Over the next two nights, we’ll see seven Democratic senators (counting Bernie Sanders as the Democrat he effectively is) on the debate stage. Not all of them, of course, are really running for president. The more obscure, the non-frontrunners, may have calculated that the exposure they are getting will set them up for a vice-presidential nod. (Some of the other candidates now polling at one percent appear to be running for a post on the level of deputy assistant secretary for Horseshoeing in the Department of Commerce.) Senators Michel Bennett, Kirsten Gilllibrand, and Amy Klobuchar might well have had Joe Biden’s old job in mind when they declared their candidacies.
In previous years, that would have been a highly rational calculation. Democratic convention delegates have given the vice-presidential nomination to sitting senators in every covention save one since 1944 (not counting the sitting vice-presidents nominated for a second term, all of whom were initially nominated while serving in the upper house). Here’s the last-name-only list: Truman, Barkley, Sparkman, Kefauver, Johnson, Humphrey, Muskie, Eagelton, Mondale, Bentsen, Gore, Lieberman, Edwards, Biden, Kaine.) The sole exception came in 1984, when presidential nominee Mondale had pledged to select a woman, and chose as his running mate New York Congresswoman Geraldine Ferraro.
Republicans, by contrast, have no such senate fixation. They haven’t given a sitting senator the vice-presidential nod since Dan Quayle ran with George H.W. Bush in 1988 and 1992.
But this year, the Democrats plainly need to rethink their vice-presidential criteria, because control of the Senate will be very closely contested in November 2020, and today’s GOP, if it ends up in control, will do all it can to subvert any initiative of a Democratic president or Democratic House. The Democrats can’t afford to lose a single Senate seat to, should they take the White House, the vice-presidency, unless they have an absolute assurance that that senator’s successor will be a Democrat, too. That means the governor of that outgoing senator’s state must be a Democrat, even if the governor’s apppointment of an interim successor is in office for a relatively short time. That mean the state from which the new veep hails must be sure to elect a Democratic successor. In the special election held after Ted Kennedy’s death, we should all remember, Massachusetts voters sent a Republican to the Senate, thereby eradicating the Democrats’ 60-member super-majority. And that was liberal Massachusetts.

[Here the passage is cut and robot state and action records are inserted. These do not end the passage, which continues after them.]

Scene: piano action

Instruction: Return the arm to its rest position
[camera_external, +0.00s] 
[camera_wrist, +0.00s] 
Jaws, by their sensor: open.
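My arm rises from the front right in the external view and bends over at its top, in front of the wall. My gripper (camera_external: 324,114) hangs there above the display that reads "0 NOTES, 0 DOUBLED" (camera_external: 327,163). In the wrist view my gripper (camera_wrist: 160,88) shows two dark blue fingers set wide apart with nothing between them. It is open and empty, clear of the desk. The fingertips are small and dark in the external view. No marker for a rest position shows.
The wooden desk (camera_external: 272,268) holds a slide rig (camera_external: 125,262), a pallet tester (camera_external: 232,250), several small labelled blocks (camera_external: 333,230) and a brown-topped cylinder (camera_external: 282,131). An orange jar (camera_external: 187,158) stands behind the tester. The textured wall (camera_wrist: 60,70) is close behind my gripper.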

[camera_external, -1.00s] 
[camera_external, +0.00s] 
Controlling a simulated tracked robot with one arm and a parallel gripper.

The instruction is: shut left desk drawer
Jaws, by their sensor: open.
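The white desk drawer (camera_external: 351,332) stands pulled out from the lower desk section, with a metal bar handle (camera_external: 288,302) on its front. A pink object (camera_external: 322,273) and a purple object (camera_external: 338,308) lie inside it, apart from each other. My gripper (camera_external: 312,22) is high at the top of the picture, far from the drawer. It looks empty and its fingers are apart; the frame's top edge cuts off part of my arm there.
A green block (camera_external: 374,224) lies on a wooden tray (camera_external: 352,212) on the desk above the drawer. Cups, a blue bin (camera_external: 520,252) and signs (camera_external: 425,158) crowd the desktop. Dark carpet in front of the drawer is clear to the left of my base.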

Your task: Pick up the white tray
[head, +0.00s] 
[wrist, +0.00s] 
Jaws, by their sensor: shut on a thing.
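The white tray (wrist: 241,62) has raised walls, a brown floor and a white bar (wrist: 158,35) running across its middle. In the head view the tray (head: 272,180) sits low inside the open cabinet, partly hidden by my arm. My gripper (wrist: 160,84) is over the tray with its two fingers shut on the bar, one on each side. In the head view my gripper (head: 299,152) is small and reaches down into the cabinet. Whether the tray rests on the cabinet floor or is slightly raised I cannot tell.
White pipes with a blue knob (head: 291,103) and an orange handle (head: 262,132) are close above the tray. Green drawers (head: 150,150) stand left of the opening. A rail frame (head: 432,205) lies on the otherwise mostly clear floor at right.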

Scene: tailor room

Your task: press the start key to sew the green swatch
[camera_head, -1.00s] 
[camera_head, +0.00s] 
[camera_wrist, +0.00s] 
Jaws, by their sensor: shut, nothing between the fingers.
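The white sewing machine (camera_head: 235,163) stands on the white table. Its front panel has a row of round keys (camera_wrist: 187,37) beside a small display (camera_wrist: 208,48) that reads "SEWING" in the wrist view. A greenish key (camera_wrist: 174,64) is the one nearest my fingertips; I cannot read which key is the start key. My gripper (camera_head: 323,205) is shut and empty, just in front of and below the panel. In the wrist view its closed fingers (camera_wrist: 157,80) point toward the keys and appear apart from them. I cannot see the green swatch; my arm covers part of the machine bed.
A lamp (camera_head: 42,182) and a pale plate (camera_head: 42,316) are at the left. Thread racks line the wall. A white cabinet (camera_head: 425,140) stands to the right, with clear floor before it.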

Of the seven Democratic senators now seeking the presidency, there are only two—Gillibrand and Harris—of whose replacement we can be absolutely sure that he or she will be a Democrat. And while there may well be a strong case to give Harris the VP nod should she not finish atop the presidential ticket, padding the vote in California isn’t part of that case, just as padding the vote in New York by putting Gillibrand on the ticket would be a pointless gesture as well. For senators NOT seeking the presidency, the best of them, Ohio’s Sherrod Brown, would almost surely be succeeded by a Republican in a special election. With control of the Senate quite likely hanging by a single vote, that would be too big a risk to take for a vice-presidential pick that historically hasn’t really made any perceptible difference in the way people vote.
So, Democrats: No senator for veep this time around!